If I had to pick one game in all the world most likely to have universal appeal, Katamari Damacy would be it. There’s no part of it that has a downside. Well, okay, it’s perhaps too zany for some people. There is an undeniable zane element happening. And perhaps not everyone in the world likes Freddie Mercury. I’m willing to believe that’s true. But the King of All Cosmos is merely flamboyant, not actively gay. After all, he has a wife and a wee little son. So certainly the anti-gay lobby cannot complain here. Mothers Against Drunk Drivers might have a certain reasonable issue, what with all the stars in the sky having been destroyed. But nobody actually mentions alcohol so far as I can remember, and anyway, it’s not like anyone got hurt. Plus, the whole point of the game is to make it right again. So, basically, yeah. It’s the game for everyone!
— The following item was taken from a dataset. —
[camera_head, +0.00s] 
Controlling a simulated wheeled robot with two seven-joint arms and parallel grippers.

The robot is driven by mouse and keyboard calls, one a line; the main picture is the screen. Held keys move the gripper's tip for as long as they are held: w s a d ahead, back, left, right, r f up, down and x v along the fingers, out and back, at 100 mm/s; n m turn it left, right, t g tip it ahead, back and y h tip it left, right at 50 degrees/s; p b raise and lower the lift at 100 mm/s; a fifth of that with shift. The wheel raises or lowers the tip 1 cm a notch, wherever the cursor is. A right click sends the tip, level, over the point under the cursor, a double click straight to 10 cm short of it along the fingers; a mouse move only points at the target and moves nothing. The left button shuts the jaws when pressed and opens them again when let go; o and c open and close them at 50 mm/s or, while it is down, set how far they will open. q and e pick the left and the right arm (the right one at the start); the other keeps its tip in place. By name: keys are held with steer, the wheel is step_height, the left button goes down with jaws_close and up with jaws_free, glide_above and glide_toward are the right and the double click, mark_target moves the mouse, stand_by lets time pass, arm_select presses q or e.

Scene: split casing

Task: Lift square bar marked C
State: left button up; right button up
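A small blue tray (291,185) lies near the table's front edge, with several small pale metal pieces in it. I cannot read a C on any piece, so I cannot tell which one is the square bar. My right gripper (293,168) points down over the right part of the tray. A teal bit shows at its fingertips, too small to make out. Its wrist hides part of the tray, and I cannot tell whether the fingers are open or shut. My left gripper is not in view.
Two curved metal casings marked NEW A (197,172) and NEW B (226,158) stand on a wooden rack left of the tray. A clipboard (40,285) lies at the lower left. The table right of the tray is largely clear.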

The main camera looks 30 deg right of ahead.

Here’s what it has: a simple interface that anyone can pick up without ever having touched a video game in their lives, as long as they have working opposable thumbs; an engagingly quirky storyline following the crossing paths of a family of lego people and the family of the King of All Cosmos on a particularly fateful day; a brilliant Japanese pop soundtrack; and the ability to roll up things. This is both the simplest and the hardest to explain concept I’ve come across in quite some time. You take a roller ball, which we call a Katamari, and you roll it around the earth, where things that are sufficiently smaller than it will stick to it. Things sticking to it makes it grow, so that you can roll up larger things, which in turn make it grow faster, and so on. It may seem to you, the unintiated, as though rolling up things is not a particularly interesting task. I am here to tell you that it is not merely interesting, but actively fulfilling in a way that allows for nearly infinite replayability.
That said, I have not made the North Star, and I find it unlikely that I ever will. But this is due to impatience rather than disinterest. Seriously, though: universal appeal. If you do not have it and either have or can afford a Playstation 2, get this game today, and then play it. A lot. (But then, having played it once, I feel confident that the ‘a lot’ is an inevitable outcome whether I specify it or not.)